U.S. District Judge Charles A. Shaw, in a ruling filed July 19, denied defendant Davis Transfer Company’s motion to set aside the verdict and grant a new trial in the case brought by plaintiff Hogan Logistics. Inc.

Davis had filed the motion after a Feb. 28 jury verdict that found in favor of Hogan in the Broker-Carrier Agreement dispute. The defendant alleged that the “jury’s verdict was against the weight of evidence,” and that the “court erred by refusing to give Davis’ proposed jury instruction No. 34 on its estoppel defense.” 

Shaw disagreed and noted these complaints in his arguments to support the verdict and deny the motion to grant a new trial. 

This court case stemmed from a 2013 Broker-Carrier Agreement entered into by Hogan and Davis which resulted in a breach-of-contract claim by the plaintiff Hogan Logistics.  

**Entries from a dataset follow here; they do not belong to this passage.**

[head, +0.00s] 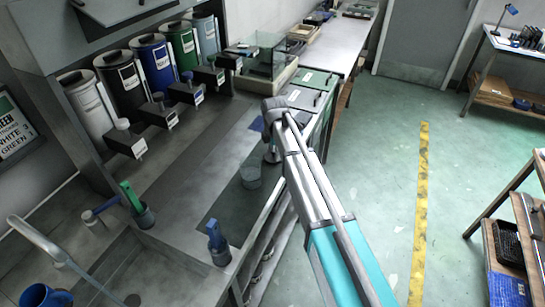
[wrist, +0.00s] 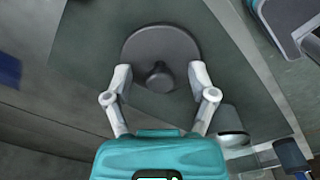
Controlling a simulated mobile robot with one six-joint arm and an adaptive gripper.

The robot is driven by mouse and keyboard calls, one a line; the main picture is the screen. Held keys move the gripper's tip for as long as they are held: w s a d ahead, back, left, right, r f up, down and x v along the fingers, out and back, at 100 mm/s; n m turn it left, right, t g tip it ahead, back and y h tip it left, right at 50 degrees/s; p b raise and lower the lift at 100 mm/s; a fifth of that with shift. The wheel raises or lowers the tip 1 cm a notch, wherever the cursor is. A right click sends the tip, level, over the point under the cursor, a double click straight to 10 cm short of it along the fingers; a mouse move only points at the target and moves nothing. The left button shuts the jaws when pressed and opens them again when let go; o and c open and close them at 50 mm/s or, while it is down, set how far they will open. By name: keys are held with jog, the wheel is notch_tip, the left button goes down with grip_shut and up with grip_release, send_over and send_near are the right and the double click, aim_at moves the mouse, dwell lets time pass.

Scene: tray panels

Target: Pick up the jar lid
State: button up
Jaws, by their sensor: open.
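The jar lid is a dark grey disc (wrist: 160,35) with a round knob (wrist: 160,76), at the top middle of the wrist view, over a dark green mat (wrist: 85,40). My gripper (wrist: 160,74) is open, with one finger left and one right of the knob and nothing held. The fingertips overlap the lid's lower edge in the picture; I cannot tell whether they touch it. In the head view my arm reaches over the counter, and its end hides most of my gripper (head: 272,152) and the lid.
A clear cup (head: 250,177) stands on the counter left of my arm. A blue-handled tool in a holder (head: 218,246) and a green-handled one (head: 134,203) stand nearer. Several coloured canisters (head: 152,62) line the back wall. A glass-sided box (head: 265,62) stands beyond my arm.

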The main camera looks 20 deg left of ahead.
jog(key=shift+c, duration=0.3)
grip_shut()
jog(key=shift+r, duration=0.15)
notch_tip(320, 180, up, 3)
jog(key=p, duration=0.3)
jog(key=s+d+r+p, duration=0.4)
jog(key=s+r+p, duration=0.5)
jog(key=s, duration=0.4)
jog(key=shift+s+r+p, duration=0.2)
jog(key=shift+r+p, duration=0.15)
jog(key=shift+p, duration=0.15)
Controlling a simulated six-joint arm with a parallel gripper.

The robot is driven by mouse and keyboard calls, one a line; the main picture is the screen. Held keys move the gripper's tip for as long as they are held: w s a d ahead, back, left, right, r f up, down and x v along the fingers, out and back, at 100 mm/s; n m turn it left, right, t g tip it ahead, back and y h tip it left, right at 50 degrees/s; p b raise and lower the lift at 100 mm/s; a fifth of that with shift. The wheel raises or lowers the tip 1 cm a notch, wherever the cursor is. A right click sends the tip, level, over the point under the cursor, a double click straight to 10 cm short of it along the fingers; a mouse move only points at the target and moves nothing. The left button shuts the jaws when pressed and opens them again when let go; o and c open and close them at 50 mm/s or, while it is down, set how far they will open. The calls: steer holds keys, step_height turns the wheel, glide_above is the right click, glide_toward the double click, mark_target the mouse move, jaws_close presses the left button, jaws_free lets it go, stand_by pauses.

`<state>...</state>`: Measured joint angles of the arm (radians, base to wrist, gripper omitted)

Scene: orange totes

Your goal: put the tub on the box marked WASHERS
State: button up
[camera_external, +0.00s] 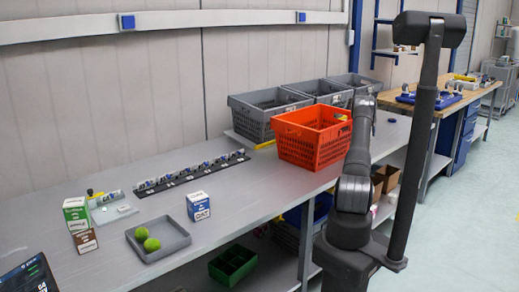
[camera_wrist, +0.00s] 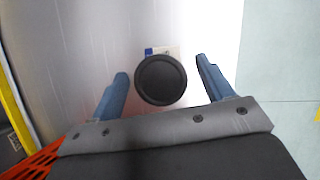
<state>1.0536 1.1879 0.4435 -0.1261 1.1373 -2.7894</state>
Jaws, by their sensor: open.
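In the wrist view, a round black thing, seemingly the tub from above (camera_wrist: 160,80), lies between the two blue fingers of my gripper (camera_wrist: 162,72). The gripper is open, with a gap visible on each side. A small blue and tan patch shows just behind the round thing; I cannot tell what it is. In the external view my arm hides this spot. Three small cartons stand on the bench there: a green and white one (camera_external: 76,212), a brown and white one (camera_external: 86,241) and a blue and white one (camera_external: 198,206). Their lettering is too small to read.
An orange tote (camera_external: 305,150) stands left of my arm, with grey totes (camera_external: 262,122) behind it. A grey tray (camera_external: 178,246) holds two green balls. A dark strip (camera_external: 200,175) carries several small parts. The bench (camera_external: 245,205) is clear between blue carton and orange tote.

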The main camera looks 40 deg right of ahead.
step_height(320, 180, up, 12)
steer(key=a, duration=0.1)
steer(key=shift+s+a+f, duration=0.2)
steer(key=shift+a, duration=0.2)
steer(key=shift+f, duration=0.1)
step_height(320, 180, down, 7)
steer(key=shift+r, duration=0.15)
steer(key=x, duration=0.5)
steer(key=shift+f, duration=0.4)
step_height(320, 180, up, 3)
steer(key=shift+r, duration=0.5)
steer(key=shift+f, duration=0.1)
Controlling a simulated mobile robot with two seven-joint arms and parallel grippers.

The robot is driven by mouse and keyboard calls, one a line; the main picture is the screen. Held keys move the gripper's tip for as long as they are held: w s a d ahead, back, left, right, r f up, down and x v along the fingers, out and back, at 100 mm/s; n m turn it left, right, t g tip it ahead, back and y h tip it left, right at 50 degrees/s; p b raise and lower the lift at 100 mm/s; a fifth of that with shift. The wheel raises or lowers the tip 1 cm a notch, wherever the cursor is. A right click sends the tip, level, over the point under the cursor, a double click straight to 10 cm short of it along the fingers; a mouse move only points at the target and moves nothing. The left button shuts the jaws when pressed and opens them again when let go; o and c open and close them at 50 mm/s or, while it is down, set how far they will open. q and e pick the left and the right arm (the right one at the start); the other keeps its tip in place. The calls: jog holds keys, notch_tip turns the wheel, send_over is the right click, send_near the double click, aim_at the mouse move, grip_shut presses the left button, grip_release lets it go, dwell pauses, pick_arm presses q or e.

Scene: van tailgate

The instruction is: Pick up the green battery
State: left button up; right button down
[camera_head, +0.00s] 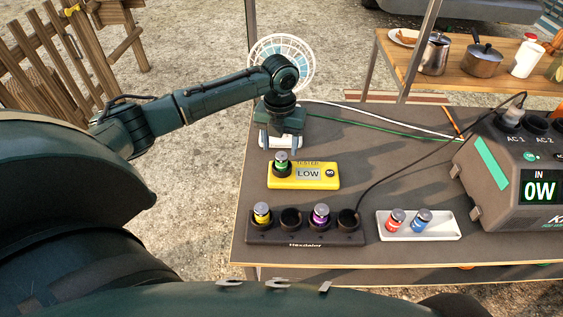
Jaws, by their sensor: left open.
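The green battery (281,160) stands upright in the left end of a yellow tester (317,183), whose display reads LOW. My left gripper (280,146) is open, its fingers pointing down. In the picture it shows just above the green battery, with one finger to each side. I cannot tell from this single view how far it is above or behind the battery. It does not appear to hold anything. My right gripper is not in view.
A black holder (305,239) at the table front carries yellow (262,212) and purple (321,213) batteries. A white tray (445,233) holds red and blue ones. A power station (490,150) stands right. Cables cross the table. A round fan-like object (303,62) is behind my gripper.

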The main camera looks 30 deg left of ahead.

In the July 19 filing, Shaw described the “miscarriage of justice” of a first trial was the “key question.”  Although the Traffic Solicitation Clause and its definition of “traffic” was originally in question and disputed in the two-day jury trial, Shaw did not find that a “miscarriage of justice occurred as a result of the jury’s verdict.” 

Additionally, the question of the estoppel defense was based on “evidence that Hogan’s Mr. Strickler misled its president, Todd Davis, into believing that Davis could solicit business from its former customer Imperial Sugar without penalty, as expressed in Mr. Strickler’s email of July 15, 2009.” 

In response, Shaw stated that Davis’ proposed instruction “No. 34” failed to meet the required criteria for the non-Missouri approved instruction. Further, the court stated that this argument did “not correctly state the applicable law.” The defendant, according to the court document, did not “establish that a new trial is warranted based on the court’s refusal to submit its equitable estoppel instruction to the jury.”  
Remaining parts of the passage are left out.